▶ Records from a data collection:
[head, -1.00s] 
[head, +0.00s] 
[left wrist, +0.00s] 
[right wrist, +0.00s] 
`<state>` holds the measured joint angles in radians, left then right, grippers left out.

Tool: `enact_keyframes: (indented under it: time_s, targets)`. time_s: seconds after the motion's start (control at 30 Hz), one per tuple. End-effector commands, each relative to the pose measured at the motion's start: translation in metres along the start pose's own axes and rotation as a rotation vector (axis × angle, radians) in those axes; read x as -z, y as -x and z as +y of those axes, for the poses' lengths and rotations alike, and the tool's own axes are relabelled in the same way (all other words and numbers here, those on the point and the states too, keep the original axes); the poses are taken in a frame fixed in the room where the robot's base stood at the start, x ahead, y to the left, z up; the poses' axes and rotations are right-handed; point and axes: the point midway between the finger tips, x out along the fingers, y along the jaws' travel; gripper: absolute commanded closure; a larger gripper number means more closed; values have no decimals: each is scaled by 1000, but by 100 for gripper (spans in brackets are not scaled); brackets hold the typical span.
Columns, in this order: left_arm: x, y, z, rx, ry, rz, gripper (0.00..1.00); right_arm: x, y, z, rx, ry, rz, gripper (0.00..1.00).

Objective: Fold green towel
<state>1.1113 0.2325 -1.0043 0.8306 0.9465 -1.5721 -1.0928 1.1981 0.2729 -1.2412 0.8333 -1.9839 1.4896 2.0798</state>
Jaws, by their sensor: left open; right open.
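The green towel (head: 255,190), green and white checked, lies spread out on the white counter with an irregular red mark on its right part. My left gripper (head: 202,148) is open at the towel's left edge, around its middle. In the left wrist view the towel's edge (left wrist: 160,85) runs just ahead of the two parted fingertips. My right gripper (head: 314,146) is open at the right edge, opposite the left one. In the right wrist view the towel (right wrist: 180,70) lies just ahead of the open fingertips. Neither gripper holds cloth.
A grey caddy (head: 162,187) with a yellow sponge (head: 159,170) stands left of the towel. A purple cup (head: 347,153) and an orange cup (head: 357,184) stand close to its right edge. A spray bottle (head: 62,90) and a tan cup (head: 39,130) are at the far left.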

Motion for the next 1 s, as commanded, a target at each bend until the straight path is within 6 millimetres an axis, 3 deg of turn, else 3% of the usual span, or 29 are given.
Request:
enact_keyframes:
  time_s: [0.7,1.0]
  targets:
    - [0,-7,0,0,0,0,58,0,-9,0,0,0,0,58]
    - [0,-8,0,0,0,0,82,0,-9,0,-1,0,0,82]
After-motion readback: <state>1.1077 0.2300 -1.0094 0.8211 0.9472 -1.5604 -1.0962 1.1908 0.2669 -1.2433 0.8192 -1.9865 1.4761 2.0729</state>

* * *

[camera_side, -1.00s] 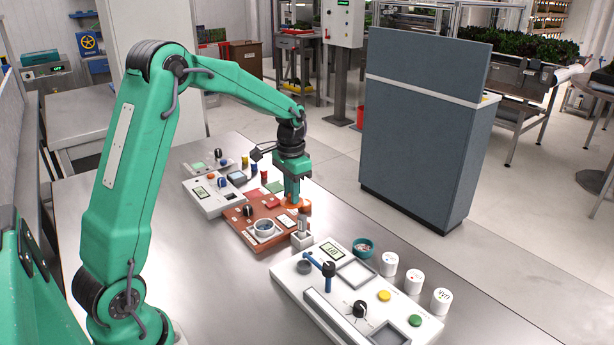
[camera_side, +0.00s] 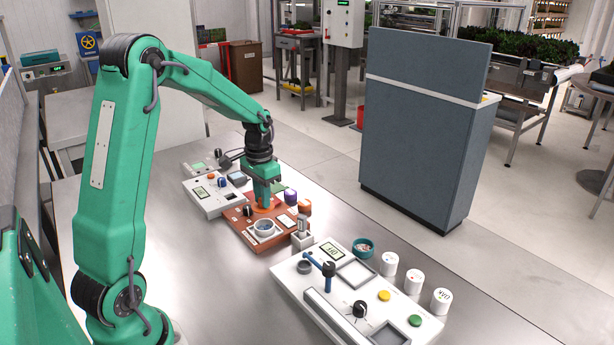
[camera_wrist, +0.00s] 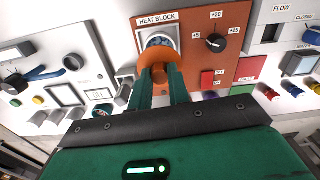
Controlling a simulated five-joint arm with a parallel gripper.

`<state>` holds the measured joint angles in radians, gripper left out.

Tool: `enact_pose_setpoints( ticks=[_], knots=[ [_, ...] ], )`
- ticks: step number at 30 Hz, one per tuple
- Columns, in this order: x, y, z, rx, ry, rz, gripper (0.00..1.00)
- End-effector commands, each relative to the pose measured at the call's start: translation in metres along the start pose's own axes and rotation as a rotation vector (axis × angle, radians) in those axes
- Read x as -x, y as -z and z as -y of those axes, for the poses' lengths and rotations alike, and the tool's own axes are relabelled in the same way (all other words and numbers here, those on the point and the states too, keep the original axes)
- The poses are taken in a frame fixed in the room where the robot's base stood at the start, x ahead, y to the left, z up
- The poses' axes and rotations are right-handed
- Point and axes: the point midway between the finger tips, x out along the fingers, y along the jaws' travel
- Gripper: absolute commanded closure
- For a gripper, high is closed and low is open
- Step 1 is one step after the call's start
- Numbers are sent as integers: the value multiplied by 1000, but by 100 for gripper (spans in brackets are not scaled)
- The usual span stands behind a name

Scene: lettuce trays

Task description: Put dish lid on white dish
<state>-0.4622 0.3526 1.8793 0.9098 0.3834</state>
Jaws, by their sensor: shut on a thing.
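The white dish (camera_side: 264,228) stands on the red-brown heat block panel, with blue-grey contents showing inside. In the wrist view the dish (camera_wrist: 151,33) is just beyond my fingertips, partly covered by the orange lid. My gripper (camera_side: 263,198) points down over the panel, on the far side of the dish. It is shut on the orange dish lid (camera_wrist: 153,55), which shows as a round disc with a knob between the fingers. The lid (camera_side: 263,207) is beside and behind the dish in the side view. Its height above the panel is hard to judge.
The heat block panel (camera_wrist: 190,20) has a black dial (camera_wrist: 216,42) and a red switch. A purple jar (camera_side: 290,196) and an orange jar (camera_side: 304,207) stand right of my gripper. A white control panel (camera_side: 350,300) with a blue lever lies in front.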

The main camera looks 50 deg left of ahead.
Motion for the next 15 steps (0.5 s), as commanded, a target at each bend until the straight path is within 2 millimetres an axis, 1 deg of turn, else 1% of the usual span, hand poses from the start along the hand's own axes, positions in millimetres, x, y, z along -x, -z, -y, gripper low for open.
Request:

▶ DIRECTIONS FOR THIS TASK: Take exactly the lines from the one containing "[head, -1.00s]" through the one containing "<state>1.1113 0.2325 -1.0043" in the data above, and output them with nothing added.

▶ TASK RESULT:
[head, -1.00s] 
[head, +0.00s] 
[left wrist, +0.00s] 
[right wrist, +0.00s] 
`<state>` holds the measured joint angles in radians, left then right, grippers left out.

Tool: `enact_keyframes: (indented under it: time_s, targets)`. time_s: seconds after the motion's start (control at 30 Hz), one per tuple. End-effector commands, each relative to the pose measured at the motion's start: translation in metres along the start pose's own axes and rotation as a rotation vector (axis × angle, radians) in those axes; read x as -z, y as -x and z as +y of those axes, for the poses' lengths and rotations alike, and the tool's own axes are relabelled in the same way (all other words and numbers here, those on the point and the states too, keep the original axes); the poses are taken in a frame fixed in the room where the robot's base stood at the start, x ahead, y to the left, z up; the poses' axes and rotations are right-handed; point and axes: the point midway between the finger tips, x out along the fingers, y along the jaws' travel; gripper: absolute commanded closure; a larger gripper number means more closed; values have no decimals: each is scaled by 1000, but by 100 for gripper (spans in brackets are not scaled); brackets hold the typical span.
Columns, in this order: left_arm: x, y, z, rx, ry, rz, gripper (0.00..1.00); right_arm: x, y, z, rx, ry, rz, gripper (0.00..1.00).

Objective: Fold green towel
<state>1.1113 0.2325 -1.0043 0.8306 0.9465 -1.5721 -1.0928 1.1981 0.2729 -1.2412 0.8333 -1.9839 1.4896 2.0798</state>

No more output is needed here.